** start Provided data **

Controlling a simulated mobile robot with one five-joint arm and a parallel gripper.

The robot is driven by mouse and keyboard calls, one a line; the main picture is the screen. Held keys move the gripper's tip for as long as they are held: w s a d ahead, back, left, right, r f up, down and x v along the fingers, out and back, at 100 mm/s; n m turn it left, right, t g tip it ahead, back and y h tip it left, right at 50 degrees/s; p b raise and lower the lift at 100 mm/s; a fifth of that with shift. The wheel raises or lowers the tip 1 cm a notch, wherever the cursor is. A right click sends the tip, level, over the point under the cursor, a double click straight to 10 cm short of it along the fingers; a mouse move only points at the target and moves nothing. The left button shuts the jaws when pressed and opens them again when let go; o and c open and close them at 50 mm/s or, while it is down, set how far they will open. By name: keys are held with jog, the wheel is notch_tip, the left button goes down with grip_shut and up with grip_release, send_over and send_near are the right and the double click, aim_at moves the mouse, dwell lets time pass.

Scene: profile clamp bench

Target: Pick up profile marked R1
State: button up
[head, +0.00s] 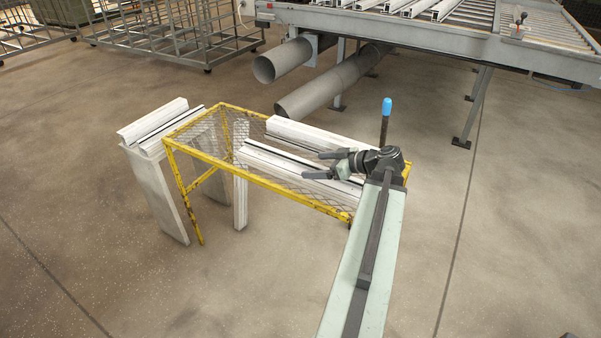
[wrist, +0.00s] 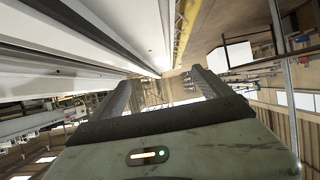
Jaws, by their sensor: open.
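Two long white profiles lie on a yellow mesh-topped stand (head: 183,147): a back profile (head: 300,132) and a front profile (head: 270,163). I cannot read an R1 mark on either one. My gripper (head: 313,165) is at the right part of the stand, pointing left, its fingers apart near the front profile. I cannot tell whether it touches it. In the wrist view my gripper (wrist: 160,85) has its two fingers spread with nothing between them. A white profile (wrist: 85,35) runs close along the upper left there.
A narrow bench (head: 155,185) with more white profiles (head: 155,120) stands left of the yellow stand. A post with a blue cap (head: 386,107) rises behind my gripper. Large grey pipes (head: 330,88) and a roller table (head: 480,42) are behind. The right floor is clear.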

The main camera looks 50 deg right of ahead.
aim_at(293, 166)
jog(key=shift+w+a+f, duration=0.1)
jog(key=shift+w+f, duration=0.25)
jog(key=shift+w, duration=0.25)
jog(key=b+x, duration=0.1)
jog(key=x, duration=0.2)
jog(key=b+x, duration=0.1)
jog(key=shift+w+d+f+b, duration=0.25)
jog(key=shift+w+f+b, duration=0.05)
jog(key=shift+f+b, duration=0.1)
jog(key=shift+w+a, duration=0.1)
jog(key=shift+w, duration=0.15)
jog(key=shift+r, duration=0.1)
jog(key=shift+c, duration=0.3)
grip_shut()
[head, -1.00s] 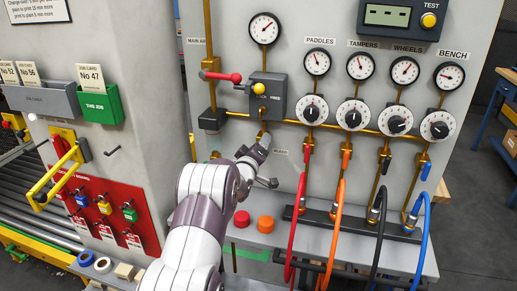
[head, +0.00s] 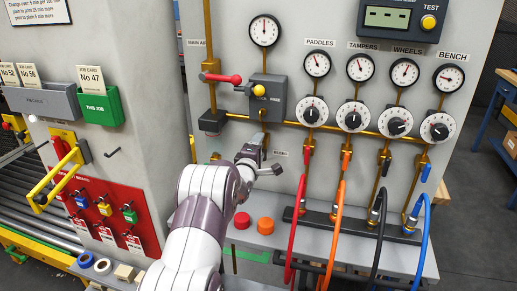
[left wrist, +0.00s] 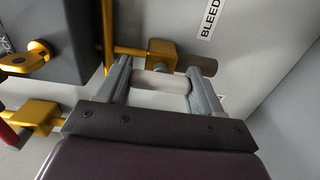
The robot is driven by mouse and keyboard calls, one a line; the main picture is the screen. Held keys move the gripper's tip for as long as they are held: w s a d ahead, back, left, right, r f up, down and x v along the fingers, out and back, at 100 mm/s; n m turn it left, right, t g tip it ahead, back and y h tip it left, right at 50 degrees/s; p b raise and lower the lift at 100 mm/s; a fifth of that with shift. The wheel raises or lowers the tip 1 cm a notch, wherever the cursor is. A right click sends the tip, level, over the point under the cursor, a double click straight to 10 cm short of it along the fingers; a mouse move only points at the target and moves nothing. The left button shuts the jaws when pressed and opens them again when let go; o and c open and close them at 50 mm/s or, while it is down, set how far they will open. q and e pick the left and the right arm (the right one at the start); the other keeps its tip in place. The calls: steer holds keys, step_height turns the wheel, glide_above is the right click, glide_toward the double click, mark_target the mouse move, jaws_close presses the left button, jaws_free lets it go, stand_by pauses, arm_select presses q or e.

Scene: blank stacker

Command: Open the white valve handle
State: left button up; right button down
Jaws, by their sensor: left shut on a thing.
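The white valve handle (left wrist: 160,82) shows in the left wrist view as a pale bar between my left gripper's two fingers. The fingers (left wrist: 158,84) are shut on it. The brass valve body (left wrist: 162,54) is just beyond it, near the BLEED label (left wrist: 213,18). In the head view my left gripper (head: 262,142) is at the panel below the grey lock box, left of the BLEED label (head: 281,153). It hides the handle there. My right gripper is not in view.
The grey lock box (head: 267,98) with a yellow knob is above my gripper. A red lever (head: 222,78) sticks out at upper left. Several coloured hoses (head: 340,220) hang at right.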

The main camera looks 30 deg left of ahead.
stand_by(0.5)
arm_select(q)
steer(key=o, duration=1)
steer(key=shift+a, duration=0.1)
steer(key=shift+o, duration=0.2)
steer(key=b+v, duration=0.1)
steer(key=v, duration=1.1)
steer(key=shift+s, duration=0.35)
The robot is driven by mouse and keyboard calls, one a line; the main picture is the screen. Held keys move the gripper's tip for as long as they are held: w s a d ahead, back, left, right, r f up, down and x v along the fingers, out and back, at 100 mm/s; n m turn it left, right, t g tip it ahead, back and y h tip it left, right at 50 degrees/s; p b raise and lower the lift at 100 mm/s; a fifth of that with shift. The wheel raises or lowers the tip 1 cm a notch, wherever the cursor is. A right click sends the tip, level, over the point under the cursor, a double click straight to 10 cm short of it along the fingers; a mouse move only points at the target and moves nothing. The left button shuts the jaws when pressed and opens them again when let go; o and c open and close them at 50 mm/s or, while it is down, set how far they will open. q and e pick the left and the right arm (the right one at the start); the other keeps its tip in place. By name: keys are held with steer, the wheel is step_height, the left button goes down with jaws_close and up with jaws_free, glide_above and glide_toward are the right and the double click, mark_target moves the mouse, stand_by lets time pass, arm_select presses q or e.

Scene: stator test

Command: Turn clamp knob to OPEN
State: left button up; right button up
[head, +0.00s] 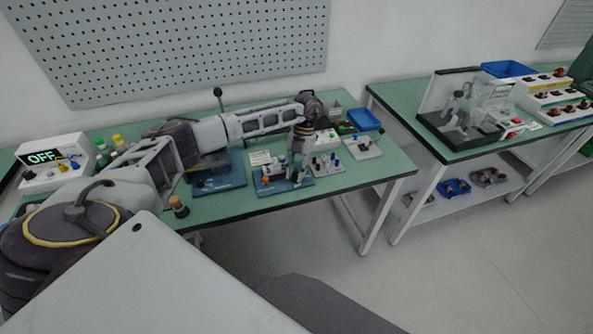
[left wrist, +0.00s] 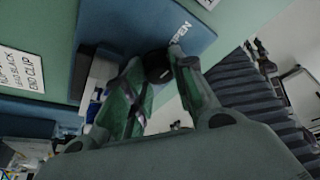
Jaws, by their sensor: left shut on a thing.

** end Provided data **

• [What needs to be done]:
Copy the listing exactly. Any image in it stays out of the copy.

• [Reply]:
Controlling a simulated mobile robot with one five-joint arm and a parallel gripper.

The robot is driven by mouse and keyboard calls, one a line; the main picture is the screen. Held keys move the gripper's tip for as long as they are held: w s a d ahead, back, left, right, r f up, down and x v along the fingers, out and back, at 100 mm/s; n m turn it left, right, t g tip it ahead, back and y h tip it left, right at 50 degrees/s; p b raise and lower the lift at 100 mm/s; a fifth of that with shift. The wheel raises or lowers the tip 1 cm a notch, wherever the cursor is. A right click sends the tip, level, over the point under the cursor, a double click straight to 10 cm short of it along the fingers; a mouse move only points at the target and moves nothing. The left button shuts the jaws when pressed and opens them again when let go; o and c open and close them at 50 mm/s or, while it is down, set how far they will open. By name: keys are held with jog, the wheel is notch_tip, the left button goes down with grip_shut and up with grip_release, send_over and send_near are the right and the double click, aim_at moves the mouse, dwell lets time pass.

Scene: profile clamp bench

Target: Pick up profile marked R1
State: button up
[head, +0.00s] 
[wrist, +0.00s] 
Jaws, by their sensor: open.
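Two long white profiles lie on a yellow mesh-topped stand (head: 183,147): a back profile (head: 300,132) and a front profile (head: 270,163). I cannot read an R1 mark on either one. My gripper (head: 313,165) is at the right part of the stand, pointing left, its fingers apart near the front profile. I cannot tell whether it touches it. In the wrist view my gripper (wrist: 160,85) has its two fingers spread with nothing between them. A white profile (wrist: 85,35) runs close along the upper left there.
A narrow bench (head: 155,185) with more white profiles (head: 155,120) stands left of the yellow stand. A post with a blue cap (head: 386,107) rises behind my gripper. Large grey pipes (head: 330,88) and a roller table (head: 480,42) are behind. The right floor is clear.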

The main camera looks 50 deg right of ahead.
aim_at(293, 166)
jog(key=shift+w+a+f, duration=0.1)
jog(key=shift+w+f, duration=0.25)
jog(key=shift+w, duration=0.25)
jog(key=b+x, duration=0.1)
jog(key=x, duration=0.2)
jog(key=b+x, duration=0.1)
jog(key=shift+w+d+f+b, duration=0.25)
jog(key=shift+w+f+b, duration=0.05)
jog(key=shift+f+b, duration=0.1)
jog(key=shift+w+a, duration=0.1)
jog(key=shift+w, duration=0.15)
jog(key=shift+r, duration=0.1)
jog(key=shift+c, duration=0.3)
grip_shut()
[head, -1.00s] 
[head, +0.00s] 
[left wrist, +0.00s] 
The robot is driven by mouse and keyboard calls, one a line; the main picture is the screen. Held keys move the gripper's tip for as long as they are held: w s a d ahead, back, left, right, r f up, down and x v along the fingers, out and back, at 100 mm/s; n m turn it left, right, t g tip it ahead, back and y h tip it left, right at 50 degrees/s; p b raise and lower the lift at 100 mm/s; a fifth of that with shift. The wheel raises or lowers the tip 1 cm a notch, wherever the cursor is. A right click sends the tip, level, over the point under the cursor, a double click straight to 10 cm short of it along the fingers; a mouse move only points at the target and moves nothing. The left button shuts the jaws when pressed and opens them again when let go; o and c open and close them at 50 mm/s or, while it is down, set how far they will open. q and e pick the left and the right arm (the right one at the start); the other keeps its tip in place. The calls: steer holds keys, step_height turns the wheel, glide_above is the right click, glide_toward the double click, mark_target the mouse move, jaws_close presses the left button, jaws_free lets it go, stand_by pauses, arm_select presses q or e.

Scene: blank stacker

Command: Open the white valve handle
State: left button up; right button down
Jaws, by their sensor: left shut on a thing.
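The white valve handle (left wrist: 160,82) shows in the left wrist view as a pale bar between my left gripper's two fingers. The fingers (left wrist: 158,84) are shut on it. The brass valve body (left wrist: 162,54) is just beyond it, near the BLEED label (left wrist: 213,18). In the head view my left gripper (head: 262,142) is at the panel below the grey lock box, left of the BLEED label (head: 281,153). It hides the handle there. My right gripper is not in view.
The grey lock box (head: 267,98) with a yellow knob is above my gripper. A red lever (head: 222,78) sticks out at upper left. Several coloured hoses (head: 340,220) hang at right.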

The main camera looks 30 deg left of ahead.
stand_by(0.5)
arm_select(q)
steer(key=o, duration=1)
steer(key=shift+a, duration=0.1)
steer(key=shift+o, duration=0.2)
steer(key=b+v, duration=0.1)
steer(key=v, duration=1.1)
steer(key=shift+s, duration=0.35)
The robot is driven by mouse and keyboard calls, one a line; the main picture is the screen. Held keys move the gripper's tip for as long as they are held: w s a d ahead, back, left, right, r f up, down and x v along the fingers, out and back, at 100 mm/s; n m turn it left, right, t g tip it ahead, back and y h tip it left, right at 50 degrees/s; p b raise and lower the lift at 100 mm/s; a fifth of that with shift. The wheel raises or lowers the tip 1 cm a notch, wherever the cursor is. A right click sends the tip, level, over the point under the cursor, a double click straight to 10 cm short of it along the fingers; a mouse move only points at the target and moves nothing. The left button shuts the jaws when pressed and opens them again when let go; o and c open and close them at 50 mm/s or, while it is down, set how far they will open. q and e pick the left and the right arm (the right one at the start); the other keeps its tip in place. By name: keys are held with steer, the wheel is step_height, the left button goes down with jaws_close and up with jaws_free, glide_above and glide_toward are the right and the double click, mark_target moves the mouse, stand_by lets time pass, arm_select presses q or e.

Scene: stator test

Command: Turn clamp knob to OPEN
State: left button up; right button up
[head, +0.00s] 
[left wrist, +0.00s] 
Jaws, by their sensor: left shut on a thing.

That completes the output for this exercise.